Banking officials and computer security experts predicted on Monday the wave of cyber scams targeting the financial services sector will soar in 2004 as the industry braces for a new onslaught of fraud schemes.
The gloomy prediction comes amid a string of e-mail and Web site spoofing scams preying on banking customers.
Police call the relatively new phenomenon "phishing," so named because fraudsters try to lure unwitting customers into divulging their bank details.
In the past few months, a rash of e-mails posing as correspondence from some of the world's biggest banks have flowed into various e-mail in-boxes. The scams have been reported in Britain, the United States and Australia, to name a few.
"We see phishing as just the toe in the water,"
Said a security expert for one of the UK's largest banks who spoke on condition of anonymity at a summit in London dedicated to security matters in the financial services industry.
"It's like credit card fraud. Phishing is not big yet. But it will be."
Banks, desperate to protect their reputation and preserve a fast-growing segment of their business, consider online fraud schemes a top security issue.
"The level of concern among our customers about the risk is certainly on the increase,"
Said Nick Sears, vice president of sales for Finjan Software, a California-based security firm that counts some large banks as its customers.
British banks have been particularly hard hit this fall with more than a half-dozen firms, including Barclays Plc, Lloyds TSB and NatWest, posting warnings to customers that they have been the target of fraudsters.
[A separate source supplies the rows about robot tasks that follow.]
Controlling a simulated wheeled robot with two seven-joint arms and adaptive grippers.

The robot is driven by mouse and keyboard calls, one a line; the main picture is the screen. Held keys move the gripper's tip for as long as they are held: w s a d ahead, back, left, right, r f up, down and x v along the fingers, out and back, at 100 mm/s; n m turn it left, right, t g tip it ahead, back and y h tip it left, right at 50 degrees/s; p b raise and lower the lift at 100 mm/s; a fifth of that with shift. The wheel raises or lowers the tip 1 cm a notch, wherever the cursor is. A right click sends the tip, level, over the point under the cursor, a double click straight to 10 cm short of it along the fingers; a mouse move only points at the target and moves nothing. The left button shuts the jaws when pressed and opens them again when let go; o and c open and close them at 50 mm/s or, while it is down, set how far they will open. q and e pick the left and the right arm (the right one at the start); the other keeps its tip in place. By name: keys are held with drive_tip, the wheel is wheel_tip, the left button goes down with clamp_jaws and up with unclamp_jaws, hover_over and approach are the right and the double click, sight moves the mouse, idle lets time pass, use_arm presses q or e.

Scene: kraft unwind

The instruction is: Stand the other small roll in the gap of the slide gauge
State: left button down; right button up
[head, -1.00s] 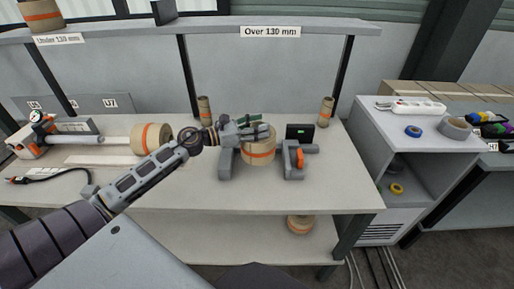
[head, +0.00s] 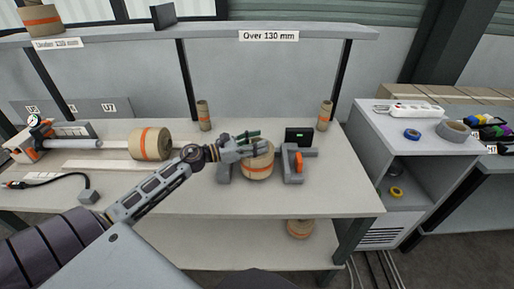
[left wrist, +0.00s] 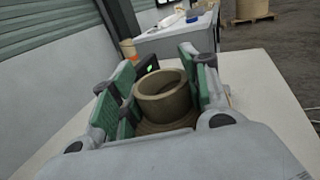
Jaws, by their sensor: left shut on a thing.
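A short kraft roll (head: 258,168) with an orange band stands upright between the jaws of the grey slide gauge (head: 293,165), which has an orange clamp. Its bottom looks about level with the feet of the jaws; whether it touches the table or the jaws I cannot tell. My left gripper (head: 246,148) is shut on this roll from above left and partly hides it and the left jaw. In the left wrist view the roll's open top (left wrist: 162,85) sits between my green-padded fingers. My right gripper is not in view.
A black display (head: 299,137) stands behind the gauge. Two narrow rolls (head: 203,115) (head: 326,113) stand farther back. A larger roll (head: 151,144) lies on the spindle at left. Other rolls are on the upper shelf (head: 42,19) and lower shelf (head: 300,229).

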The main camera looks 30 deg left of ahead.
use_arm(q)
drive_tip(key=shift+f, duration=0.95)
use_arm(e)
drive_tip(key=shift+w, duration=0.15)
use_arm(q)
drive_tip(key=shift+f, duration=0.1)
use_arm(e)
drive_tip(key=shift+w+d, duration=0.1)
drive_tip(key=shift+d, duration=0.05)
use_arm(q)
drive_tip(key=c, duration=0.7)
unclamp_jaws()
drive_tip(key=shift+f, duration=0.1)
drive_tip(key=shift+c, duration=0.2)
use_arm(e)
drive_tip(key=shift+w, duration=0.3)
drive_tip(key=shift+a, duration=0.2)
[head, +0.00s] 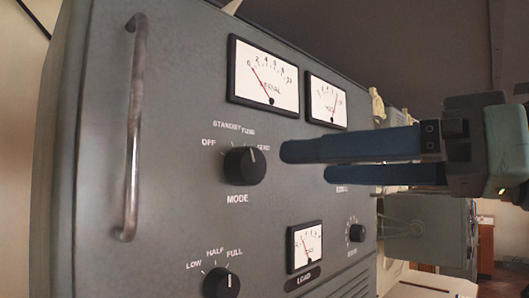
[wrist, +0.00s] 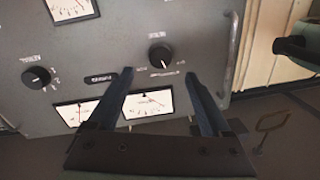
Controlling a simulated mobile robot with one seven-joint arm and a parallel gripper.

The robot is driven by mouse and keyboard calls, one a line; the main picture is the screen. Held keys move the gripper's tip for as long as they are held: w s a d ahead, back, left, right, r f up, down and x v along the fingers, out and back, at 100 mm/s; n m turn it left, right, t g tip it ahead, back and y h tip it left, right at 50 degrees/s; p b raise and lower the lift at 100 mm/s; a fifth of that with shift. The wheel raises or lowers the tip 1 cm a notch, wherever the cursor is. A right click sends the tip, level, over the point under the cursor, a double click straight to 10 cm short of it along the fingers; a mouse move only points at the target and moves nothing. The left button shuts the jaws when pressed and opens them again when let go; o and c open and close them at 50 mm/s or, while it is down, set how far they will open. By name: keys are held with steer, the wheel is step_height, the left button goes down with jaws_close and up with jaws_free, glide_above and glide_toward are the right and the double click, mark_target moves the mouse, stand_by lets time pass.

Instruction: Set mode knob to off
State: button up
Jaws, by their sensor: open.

At the summit on Monday, industry officials sounded a sobering note that technological advances will do little to halt the crime wave.
Police blame the crime wave on organized crime syndicates based in Eastern Europe and other regions where law enforcement is ill-equipped to investigate the cases.
Meanwhile, the industry has been scrambling to find a fix of its own. One suggestion is the creation of a "dot-bank" Web domain that would be distributed solely to financial services companies.
A main problem, law enforcement officials say, is that fraudsters can easily acquire a dot-com Web site address that looks like an authentic business Web address.
In one version of the scam, bank customers are sent an email directing them to a site that appears to be affiliated to the bank where they are instructed to update their bank details by supplying various forms of personal identification.
"A dot-bank domain wouldn't stop it, but it would certainly narrow down the spoofing opportunity.",
Said Lee Fisher, solutions architect for McAfee Security.